With their lives in danger, Ignacio and his wife, Raquel, decided to protect Ana and her sister, Raquelin, by shipping them to the United States with 14,000 other children through a program called Operation Pedro Pan. An organization affiliated with Catholic Charities sent the girls to Dubuque, where they initially were placed in the St. Mary's Home, a group home for disturbed and neglected children.

Ana later was assigned to three foster homes. She eventually graduated from high school and enrolled at Briar Cliff University in Sioux City but later transferred to the University of Iowa. There, she earned a bachelor's degree and a master's degree in fine arts under Breder's tutelage.

The experience reshaped Mendieta's work. At first, she focused on conventional forms such as drawing and painting but later was encouraged to explore new territory, like video, silhouettes and abstraction.

From trips to Mexico, cultural icons made their way into Mendieta's visual lexicon. And she was challenged to incorporate her body into her work, exploring themes of death, longing, religion and feminism.

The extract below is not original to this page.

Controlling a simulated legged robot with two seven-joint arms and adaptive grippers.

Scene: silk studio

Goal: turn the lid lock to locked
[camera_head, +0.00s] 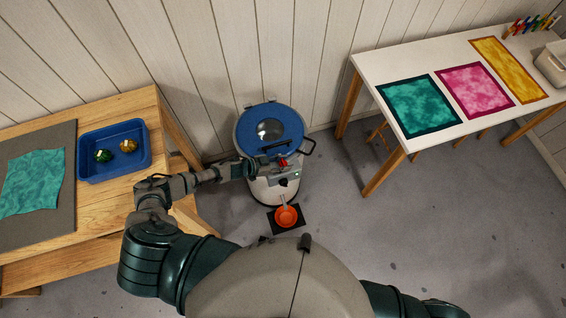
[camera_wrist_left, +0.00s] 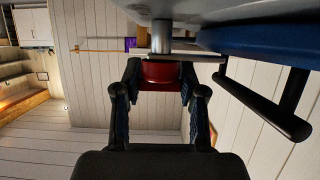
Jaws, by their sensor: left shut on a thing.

"Her work immediately moved off the canvas . . . to work that was really about the experience, a moment in time or action with a connection to the environment," Breder said. "For Ana, it was perfect. She lived between cultures, between languages, and this is something every displaced person goes through."

The result is a diverse and extensive collection of work that has been displayed worldwide in the decades since her death.

Mendieta's death generated as much intrigue and speculation as her life story and her art.

After completing her degree, she moved to New York. At a solo exhibit of her work in 1979, she met minimalist sculptor Carl Andre. The two married in Rome in January 1985 and honeymooned in Egypt. Nine months later, she plunged from the window of her 34th-floor apartment in Greenwich Village. Andre said it was suicide. He was charged with murder but was acquitted.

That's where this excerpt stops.